** Start Dataset extract **

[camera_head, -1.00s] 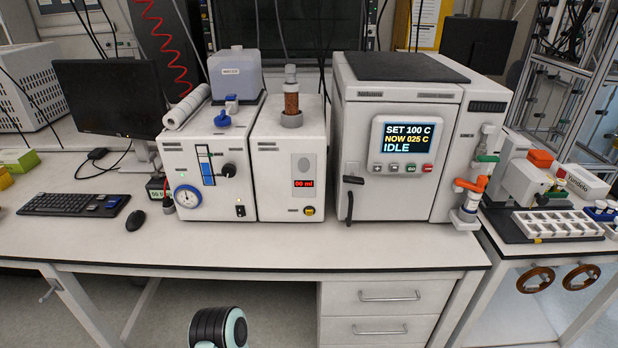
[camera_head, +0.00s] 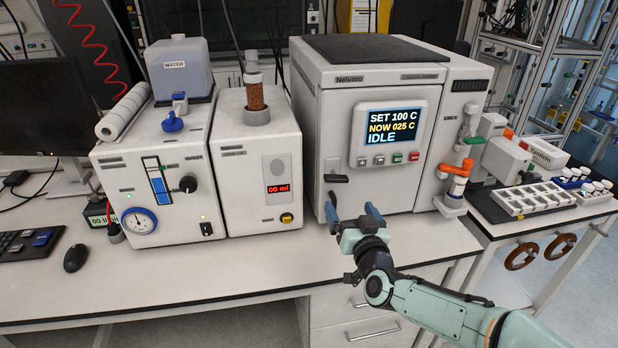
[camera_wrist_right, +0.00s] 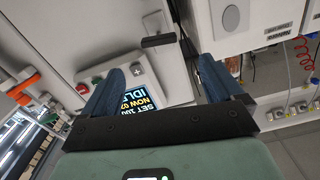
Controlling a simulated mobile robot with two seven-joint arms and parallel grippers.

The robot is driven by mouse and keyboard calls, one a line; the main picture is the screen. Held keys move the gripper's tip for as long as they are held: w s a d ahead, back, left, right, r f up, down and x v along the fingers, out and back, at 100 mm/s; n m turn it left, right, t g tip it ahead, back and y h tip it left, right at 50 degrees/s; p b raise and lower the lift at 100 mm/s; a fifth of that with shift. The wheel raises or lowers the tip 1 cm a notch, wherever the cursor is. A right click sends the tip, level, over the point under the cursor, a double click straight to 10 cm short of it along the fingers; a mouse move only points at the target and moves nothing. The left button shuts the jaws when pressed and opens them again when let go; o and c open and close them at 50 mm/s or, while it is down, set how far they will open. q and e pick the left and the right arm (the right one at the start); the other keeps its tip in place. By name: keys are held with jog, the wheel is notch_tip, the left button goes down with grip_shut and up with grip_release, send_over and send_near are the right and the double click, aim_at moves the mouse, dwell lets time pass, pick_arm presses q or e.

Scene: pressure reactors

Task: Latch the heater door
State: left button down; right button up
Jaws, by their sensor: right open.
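The heater (camera_head: 365,80) is a white box with a dark top and a screen reading SET 100 C, NOW 025 C, IDLE. Its door (camera_head: 338,135) looks flush with the body. A small black latch lever (camera_head: 336,178) lies roughly level at the door's lower left; a dark bar (camera_wrist_right: 158,40) shows at it in the right wrist view. My right gripper (camera_head: 352,214) is open and empty, in front of the door's lower left, below the lever. Its blue fingers partly hide the dark vertical handle. In the wrist view the fingers (camera_wrist_right: 163,82) are apart, facing the door. My left gripper is out of view.
The bench front (camera_head: 250,270) is clear.

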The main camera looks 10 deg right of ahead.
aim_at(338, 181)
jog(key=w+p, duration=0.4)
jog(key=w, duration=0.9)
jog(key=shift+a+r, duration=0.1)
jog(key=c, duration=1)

** End Dataset extract **

# Problem requirements
Transcribe word for word the lines from the one holding "Scene: pressure reactors" through the one holding "State: left button down; right button up". Include both, and add nothing.

# Answer
Scene: pressure reactors

Task: Latch the heater door
State: left button down; right button up

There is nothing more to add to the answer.